- Challenge -
Within the material below, locate the line with "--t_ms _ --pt" and the line with "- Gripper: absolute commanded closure", then return those two lines and all lines between them, exactly as written.

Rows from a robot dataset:
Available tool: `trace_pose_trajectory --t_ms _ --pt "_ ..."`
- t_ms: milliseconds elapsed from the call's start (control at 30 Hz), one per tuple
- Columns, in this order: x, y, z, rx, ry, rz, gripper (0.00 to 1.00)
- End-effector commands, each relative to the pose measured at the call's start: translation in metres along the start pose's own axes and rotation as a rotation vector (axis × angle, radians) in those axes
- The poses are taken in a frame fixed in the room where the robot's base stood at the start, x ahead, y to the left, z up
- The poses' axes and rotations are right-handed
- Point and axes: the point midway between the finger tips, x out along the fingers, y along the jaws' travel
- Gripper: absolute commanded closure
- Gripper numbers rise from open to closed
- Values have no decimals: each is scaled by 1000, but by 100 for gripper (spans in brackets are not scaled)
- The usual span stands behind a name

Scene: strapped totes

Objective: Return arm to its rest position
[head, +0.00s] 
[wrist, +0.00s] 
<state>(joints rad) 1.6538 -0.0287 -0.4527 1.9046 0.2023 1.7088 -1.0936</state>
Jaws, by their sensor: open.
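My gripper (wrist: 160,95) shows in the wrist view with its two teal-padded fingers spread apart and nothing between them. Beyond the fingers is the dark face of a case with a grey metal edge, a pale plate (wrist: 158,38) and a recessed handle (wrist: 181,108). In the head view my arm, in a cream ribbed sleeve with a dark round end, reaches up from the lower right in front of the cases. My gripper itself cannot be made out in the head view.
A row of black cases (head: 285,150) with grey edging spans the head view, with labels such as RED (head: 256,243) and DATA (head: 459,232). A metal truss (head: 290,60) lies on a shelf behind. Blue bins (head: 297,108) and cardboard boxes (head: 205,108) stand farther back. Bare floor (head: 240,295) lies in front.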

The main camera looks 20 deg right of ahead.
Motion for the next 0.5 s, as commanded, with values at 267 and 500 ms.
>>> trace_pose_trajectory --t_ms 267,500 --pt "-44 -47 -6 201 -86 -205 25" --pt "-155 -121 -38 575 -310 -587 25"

...

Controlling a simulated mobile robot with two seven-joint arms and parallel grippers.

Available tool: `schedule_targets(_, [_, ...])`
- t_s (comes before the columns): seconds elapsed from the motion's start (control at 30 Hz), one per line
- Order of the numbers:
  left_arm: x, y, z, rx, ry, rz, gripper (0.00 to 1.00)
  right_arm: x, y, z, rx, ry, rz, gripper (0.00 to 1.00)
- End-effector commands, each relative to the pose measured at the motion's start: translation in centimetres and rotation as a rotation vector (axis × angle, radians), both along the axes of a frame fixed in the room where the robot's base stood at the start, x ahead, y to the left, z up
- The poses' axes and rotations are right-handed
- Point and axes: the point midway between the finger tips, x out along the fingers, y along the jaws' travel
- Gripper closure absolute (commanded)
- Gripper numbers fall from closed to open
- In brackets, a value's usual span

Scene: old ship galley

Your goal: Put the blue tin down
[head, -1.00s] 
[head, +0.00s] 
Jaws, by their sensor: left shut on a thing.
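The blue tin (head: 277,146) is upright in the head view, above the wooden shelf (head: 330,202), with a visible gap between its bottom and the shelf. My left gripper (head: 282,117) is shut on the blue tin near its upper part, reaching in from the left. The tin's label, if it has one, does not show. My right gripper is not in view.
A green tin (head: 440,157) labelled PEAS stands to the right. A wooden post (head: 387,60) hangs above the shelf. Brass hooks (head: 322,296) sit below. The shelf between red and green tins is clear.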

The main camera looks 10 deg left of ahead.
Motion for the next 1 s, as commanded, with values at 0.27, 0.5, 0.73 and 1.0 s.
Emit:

--

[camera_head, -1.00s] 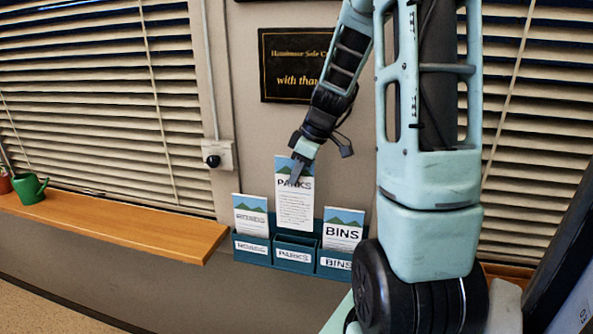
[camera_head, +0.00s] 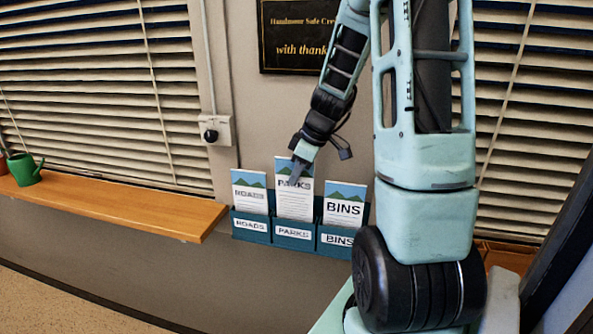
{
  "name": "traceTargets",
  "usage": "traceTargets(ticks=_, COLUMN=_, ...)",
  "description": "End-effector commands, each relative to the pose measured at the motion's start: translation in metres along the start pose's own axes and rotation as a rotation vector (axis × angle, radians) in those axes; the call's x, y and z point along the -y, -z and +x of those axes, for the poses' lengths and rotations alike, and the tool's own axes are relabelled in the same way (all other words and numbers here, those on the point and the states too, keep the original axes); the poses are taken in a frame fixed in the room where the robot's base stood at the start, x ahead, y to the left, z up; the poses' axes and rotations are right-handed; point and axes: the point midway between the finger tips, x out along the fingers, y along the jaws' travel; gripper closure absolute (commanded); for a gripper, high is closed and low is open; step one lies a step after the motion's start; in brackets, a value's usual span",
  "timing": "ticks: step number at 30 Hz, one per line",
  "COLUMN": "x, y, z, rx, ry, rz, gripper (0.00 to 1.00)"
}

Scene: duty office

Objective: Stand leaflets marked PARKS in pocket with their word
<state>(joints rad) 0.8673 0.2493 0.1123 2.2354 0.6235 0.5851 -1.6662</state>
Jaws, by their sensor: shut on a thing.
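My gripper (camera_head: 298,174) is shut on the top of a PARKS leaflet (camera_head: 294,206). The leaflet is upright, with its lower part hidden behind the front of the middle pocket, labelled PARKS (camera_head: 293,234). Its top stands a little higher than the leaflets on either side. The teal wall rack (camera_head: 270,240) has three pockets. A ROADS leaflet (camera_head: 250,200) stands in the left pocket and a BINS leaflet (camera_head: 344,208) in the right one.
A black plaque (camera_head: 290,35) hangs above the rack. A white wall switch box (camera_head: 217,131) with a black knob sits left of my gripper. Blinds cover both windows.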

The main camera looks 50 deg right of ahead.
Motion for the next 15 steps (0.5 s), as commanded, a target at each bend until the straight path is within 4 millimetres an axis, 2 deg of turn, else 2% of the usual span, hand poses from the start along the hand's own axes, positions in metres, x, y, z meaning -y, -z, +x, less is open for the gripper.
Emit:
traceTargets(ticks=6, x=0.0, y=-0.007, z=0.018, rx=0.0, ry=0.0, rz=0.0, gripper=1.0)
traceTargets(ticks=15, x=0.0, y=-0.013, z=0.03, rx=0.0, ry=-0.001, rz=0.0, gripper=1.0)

- Answer to this problem -
Available tool: `trace_pose_trajectory --t_ms _ --pt "_ ..."`
- t_ms: milliseconds elapsed from the call's start (control at 30 Hz), one per tuple
- Columns, in this order: x, y, z, rx, ry, rz, gripper (0.00 to 1.00)
- End-effector commands, each relative to the pose measured at the call's start: translation in metres along the start pose's own axes and rotation as a rotation vector (axis × angle, radians) in those axes
- The poses are taken in a frame fixed in the room where the robot's base stood at the start, x ahead, y to the left, z up
- The poses' axes and rotations are right-handed
- Point and axes: the point midway between the finger tips, x out along the fingers, y along the jaws' travel
- Gripper: absolute commanded closure

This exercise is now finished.